▶ [WHAT TO PRODUCE]: Copy each line in which the string "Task" occurs.

Robot episode rows
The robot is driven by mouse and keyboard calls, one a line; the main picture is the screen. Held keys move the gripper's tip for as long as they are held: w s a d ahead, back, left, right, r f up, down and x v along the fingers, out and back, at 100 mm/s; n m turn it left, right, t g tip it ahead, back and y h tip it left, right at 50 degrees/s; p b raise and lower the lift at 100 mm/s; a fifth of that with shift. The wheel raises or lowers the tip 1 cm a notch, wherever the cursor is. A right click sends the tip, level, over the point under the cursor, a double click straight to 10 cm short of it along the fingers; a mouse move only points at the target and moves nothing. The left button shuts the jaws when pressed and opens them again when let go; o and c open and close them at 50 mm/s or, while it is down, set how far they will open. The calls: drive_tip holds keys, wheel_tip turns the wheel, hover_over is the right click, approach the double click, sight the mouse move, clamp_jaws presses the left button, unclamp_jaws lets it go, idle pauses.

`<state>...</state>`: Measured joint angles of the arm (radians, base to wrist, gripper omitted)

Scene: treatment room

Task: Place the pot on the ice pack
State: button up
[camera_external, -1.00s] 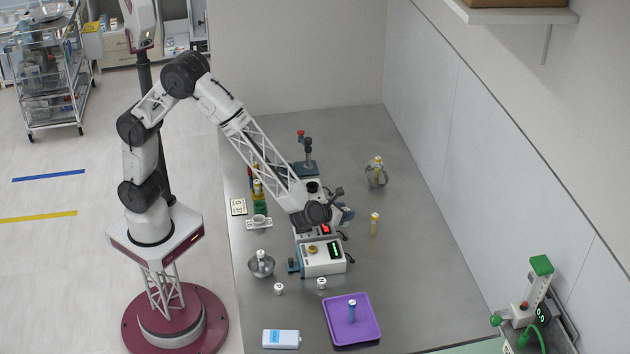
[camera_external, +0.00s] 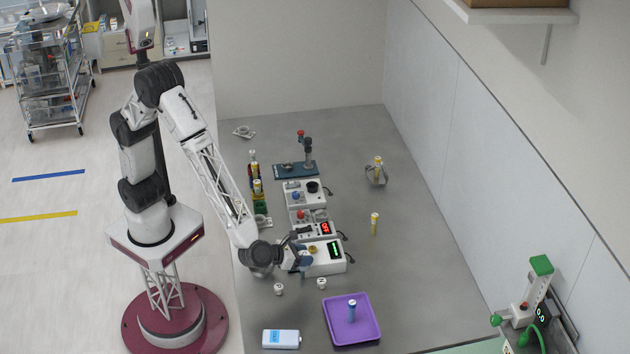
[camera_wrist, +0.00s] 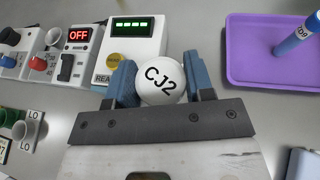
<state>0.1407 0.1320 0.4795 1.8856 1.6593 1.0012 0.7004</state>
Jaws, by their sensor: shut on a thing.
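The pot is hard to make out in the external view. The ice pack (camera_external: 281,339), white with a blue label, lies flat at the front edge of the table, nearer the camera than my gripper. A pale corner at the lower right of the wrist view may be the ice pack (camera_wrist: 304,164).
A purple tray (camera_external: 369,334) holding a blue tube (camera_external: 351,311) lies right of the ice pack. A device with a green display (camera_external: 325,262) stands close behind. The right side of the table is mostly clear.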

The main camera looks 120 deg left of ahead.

--

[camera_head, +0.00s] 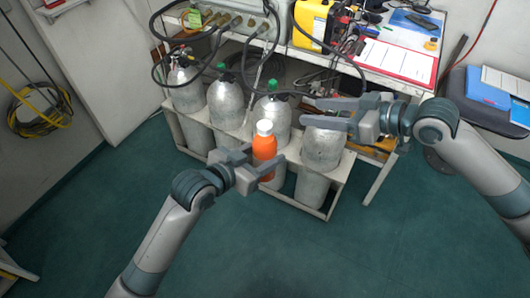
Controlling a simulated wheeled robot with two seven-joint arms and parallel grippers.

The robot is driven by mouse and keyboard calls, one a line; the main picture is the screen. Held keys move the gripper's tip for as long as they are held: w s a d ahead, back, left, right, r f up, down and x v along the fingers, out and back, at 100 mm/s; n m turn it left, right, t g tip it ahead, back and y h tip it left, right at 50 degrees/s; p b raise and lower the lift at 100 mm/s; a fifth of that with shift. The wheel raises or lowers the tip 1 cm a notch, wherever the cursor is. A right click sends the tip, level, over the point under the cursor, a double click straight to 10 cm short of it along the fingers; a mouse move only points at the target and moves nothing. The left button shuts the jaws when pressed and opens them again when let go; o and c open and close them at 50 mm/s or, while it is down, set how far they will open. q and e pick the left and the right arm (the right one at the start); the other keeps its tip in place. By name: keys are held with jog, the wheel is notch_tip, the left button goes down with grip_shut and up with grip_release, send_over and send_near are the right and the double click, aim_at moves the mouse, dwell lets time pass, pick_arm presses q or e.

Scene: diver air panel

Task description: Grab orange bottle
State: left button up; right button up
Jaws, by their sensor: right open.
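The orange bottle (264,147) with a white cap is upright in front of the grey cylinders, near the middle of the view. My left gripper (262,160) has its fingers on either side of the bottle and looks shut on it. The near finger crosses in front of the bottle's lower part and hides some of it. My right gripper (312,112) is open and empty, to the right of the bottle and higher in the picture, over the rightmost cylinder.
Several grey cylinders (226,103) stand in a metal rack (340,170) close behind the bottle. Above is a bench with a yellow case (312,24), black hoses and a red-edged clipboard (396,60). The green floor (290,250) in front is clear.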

==

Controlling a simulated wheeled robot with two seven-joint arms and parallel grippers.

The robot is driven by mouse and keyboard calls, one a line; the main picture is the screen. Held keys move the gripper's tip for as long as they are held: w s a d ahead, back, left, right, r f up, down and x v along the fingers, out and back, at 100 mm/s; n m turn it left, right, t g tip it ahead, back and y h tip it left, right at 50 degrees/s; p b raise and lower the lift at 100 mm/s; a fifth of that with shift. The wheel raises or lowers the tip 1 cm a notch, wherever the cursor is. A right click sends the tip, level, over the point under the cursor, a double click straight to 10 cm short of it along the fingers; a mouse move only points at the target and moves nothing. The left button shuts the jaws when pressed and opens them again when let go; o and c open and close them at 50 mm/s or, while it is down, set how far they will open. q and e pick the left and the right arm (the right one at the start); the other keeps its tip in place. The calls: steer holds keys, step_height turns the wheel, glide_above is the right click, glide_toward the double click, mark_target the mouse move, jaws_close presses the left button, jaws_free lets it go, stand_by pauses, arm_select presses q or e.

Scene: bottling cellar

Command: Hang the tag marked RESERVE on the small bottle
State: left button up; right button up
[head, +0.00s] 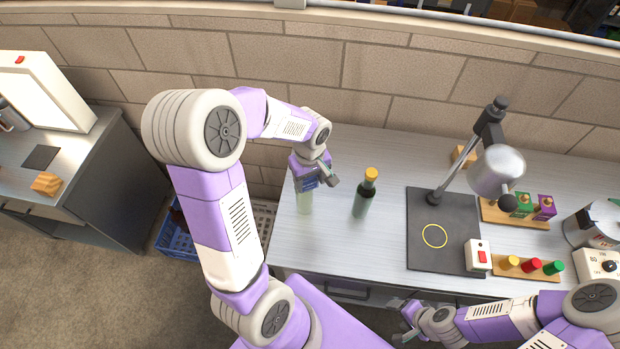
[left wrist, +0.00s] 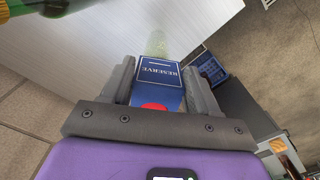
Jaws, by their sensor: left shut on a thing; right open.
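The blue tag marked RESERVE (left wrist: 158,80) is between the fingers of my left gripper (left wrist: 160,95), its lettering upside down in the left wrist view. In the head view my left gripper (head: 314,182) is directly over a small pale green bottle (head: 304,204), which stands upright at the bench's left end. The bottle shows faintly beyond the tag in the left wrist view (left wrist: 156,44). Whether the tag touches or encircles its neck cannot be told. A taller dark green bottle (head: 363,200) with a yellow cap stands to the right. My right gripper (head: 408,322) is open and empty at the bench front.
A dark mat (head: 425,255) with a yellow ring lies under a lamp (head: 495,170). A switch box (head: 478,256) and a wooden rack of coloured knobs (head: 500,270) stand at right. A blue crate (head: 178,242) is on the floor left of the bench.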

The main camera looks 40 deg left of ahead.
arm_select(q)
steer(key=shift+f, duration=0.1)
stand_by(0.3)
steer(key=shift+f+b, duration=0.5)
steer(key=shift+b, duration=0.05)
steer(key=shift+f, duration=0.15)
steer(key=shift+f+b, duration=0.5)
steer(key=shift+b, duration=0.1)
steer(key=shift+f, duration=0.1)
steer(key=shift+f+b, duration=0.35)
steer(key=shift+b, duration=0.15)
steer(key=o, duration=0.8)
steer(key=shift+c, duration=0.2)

▶ [SOLUTION TO THIS PROBLEM]:
Task: Place the pot on the ice pack
Task description: Grab orange bottle

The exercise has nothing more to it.